*LISTING*.
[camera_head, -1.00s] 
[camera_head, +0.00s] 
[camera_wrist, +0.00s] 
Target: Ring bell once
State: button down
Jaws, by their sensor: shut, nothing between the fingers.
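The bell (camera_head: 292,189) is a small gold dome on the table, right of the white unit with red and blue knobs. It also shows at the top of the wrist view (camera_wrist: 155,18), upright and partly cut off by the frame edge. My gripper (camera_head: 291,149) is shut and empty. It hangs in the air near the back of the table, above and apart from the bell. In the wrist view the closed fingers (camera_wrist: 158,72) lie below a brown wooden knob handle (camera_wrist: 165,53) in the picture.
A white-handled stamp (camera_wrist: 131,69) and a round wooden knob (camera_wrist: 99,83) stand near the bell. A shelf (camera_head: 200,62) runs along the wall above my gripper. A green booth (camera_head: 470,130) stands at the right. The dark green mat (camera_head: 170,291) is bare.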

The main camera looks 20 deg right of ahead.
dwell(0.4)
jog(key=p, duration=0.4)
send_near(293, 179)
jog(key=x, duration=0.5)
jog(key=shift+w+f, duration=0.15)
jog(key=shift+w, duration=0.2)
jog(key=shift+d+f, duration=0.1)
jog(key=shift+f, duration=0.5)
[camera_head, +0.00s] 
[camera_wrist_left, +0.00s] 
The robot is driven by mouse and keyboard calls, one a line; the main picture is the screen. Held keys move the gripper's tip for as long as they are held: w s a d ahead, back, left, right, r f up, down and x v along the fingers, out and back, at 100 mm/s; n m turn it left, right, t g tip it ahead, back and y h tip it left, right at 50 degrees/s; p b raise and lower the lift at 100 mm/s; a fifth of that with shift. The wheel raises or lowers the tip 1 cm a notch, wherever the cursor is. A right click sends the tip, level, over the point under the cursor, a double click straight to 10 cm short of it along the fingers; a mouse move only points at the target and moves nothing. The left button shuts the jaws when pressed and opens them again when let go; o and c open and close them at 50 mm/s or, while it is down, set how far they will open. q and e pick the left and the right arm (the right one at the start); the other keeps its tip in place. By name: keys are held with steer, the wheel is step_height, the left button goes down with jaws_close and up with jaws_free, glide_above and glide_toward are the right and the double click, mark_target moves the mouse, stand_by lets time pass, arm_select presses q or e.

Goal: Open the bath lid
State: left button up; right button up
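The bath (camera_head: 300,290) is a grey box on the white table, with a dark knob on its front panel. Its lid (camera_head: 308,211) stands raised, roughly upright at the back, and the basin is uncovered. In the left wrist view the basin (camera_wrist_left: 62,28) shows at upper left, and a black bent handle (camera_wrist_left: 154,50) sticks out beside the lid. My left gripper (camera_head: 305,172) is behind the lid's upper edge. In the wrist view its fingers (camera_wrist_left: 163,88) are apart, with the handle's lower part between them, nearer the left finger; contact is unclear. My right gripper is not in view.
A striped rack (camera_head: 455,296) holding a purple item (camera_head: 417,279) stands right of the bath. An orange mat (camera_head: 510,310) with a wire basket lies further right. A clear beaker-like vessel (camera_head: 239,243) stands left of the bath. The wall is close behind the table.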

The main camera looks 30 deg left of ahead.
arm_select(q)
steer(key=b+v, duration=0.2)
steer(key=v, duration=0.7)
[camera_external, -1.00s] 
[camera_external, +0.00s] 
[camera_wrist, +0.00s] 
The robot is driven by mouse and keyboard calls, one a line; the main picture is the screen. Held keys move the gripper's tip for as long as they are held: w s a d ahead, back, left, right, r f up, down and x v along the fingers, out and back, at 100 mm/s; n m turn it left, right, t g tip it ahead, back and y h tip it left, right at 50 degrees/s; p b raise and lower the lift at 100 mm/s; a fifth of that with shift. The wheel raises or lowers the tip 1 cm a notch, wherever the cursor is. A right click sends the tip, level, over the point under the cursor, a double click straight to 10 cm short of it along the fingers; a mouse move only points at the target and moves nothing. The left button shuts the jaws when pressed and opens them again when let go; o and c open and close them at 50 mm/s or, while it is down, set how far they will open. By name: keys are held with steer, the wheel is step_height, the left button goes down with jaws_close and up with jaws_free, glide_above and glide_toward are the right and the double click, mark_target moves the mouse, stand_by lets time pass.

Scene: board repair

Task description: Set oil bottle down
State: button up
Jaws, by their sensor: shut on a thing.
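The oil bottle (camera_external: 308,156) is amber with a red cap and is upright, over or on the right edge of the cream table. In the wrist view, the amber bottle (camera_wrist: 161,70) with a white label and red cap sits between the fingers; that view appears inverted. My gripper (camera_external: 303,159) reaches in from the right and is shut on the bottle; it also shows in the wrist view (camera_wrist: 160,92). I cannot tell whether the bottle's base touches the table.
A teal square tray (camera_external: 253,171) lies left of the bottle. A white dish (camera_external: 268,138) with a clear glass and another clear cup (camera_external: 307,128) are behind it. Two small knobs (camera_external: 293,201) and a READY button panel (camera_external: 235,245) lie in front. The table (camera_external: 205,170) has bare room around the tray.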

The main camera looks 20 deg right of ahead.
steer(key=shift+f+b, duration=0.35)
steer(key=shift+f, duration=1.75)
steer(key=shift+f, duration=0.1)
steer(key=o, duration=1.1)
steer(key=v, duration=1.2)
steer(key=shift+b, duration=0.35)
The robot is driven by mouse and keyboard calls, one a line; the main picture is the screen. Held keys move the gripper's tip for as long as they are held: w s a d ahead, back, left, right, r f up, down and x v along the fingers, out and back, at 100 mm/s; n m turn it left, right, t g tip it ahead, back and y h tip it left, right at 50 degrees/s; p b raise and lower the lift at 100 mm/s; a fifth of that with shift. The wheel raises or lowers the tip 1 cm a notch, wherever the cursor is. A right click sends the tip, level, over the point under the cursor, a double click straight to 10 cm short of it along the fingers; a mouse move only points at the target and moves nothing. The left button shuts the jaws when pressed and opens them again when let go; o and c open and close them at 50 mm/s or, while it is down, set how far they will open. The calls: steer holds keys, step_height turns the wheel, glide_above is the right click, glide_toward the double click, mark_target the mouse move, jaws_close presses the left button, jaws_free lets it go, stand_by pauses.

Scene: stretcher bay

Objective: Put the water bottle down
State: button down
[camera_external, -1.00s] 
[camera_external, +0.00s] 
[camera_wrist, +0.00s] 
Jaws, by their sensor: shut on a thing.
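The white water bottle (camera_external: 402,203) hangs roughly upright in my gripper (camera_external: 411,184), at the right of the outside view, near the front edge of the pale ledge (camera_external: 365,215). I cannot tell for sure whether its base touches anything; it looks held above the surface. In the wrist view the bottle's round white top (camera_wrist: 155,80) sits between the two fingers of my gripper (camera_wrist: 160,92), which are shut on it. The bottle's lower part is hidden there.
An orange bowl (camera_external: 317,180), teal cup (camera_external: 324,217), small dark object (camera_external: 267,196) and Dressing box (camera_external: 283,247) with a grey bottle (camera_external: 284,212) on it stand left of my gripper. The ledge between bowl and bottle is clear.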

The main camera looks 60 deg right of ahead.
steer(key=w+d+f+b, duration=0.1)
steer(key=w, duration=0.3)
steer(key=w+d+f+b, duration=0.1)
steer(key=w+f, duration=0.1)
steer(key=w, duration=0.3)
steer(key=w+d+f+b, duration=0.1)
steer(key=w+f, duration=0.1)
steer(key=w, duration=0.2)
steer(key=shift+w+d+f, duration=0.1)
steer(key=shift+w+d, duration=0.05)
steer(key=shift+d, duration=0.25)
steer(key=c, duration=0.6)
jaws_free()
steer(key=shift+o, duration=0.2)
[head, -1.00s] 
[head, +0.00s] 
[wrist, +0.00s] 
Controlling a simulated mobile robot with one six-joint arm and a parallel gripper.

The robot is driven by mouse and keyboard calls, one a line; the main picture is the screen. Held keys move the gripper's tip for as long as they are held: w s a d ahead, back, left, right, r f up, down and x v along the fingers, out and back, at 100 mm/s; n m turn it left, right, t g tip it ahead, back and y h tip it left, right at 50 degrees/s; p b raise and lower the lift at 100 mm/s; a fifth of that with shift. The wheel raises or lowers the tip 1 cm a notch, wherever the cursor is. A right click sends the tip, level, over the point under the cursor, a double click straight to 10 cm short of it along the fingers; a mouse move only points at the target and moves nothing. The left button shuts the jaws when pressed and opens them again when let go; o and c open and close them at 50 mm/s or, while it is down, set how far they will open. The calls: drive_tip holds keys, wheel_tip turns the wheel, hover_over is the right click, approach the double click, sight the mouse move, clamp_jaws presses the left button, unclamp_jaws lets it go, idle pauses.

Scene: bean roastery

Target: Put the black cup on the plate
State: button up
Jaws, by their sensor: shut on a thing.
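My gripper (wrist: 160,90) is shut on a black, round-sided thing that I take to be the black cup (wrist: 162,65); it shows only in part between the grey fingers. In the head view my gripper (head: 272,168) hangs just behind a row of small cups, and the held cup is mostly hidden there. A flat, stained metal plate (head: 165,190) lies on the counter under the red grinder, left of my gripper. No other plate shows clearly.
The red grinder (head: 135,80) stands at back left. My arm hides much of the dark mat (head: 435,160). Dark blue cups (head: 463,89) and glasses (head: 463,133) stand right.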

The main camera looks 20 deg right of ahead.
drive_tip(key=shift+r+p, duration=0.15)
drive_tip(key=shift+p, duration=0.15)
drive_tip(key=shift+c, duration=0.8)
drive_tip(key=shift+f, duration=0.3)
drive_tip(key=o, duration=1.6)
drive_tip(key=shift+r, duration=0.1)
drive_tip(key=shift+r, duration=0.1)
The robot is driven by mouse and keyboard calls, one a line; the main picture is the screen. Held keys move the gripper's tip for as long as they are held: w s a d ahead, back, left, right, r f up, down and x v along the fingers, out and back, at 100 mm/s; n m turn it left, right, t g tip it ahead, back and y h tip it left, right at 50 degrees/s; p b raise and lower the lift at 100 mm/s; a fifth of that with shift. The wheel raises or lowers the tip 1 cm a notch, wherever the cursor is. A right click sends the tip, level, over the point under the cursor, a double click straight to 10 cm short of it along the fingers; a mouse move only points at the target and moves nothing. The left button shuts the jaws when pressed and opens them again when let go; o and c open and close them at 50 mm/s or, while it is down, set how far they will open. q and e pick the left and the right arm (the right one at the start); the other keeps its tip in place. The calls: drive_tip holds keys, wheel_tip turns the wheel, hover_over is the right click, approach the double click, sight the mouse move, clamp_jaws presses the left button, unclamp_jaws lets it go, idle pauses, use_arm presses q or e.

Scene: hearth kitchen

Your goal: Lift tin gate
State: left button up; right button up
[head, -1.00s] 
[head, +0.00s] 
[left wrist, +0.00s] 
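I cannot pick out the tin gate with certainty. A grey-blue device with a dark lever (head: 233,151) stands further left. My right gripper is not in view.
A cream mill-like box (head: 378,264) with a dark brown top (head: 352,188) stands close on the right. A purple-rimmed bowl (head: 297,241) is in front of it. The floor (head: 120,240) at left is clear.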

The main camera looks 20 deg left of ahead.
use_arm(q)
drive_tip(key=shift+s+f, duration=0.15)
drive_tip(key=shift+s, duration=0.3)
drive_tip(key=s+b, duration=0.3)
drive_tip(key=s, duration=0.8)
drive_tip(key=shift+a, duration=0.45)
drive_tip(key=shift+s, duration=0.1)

*WHAT TO PRODUCE*. Check each line of the records above for the string "Scene", and report every line that has it.

*TASK SOLUTION*.
Scene: board repair
Scene: stretcher bay
Scene: bean roastery
Scene: hearth kitchen

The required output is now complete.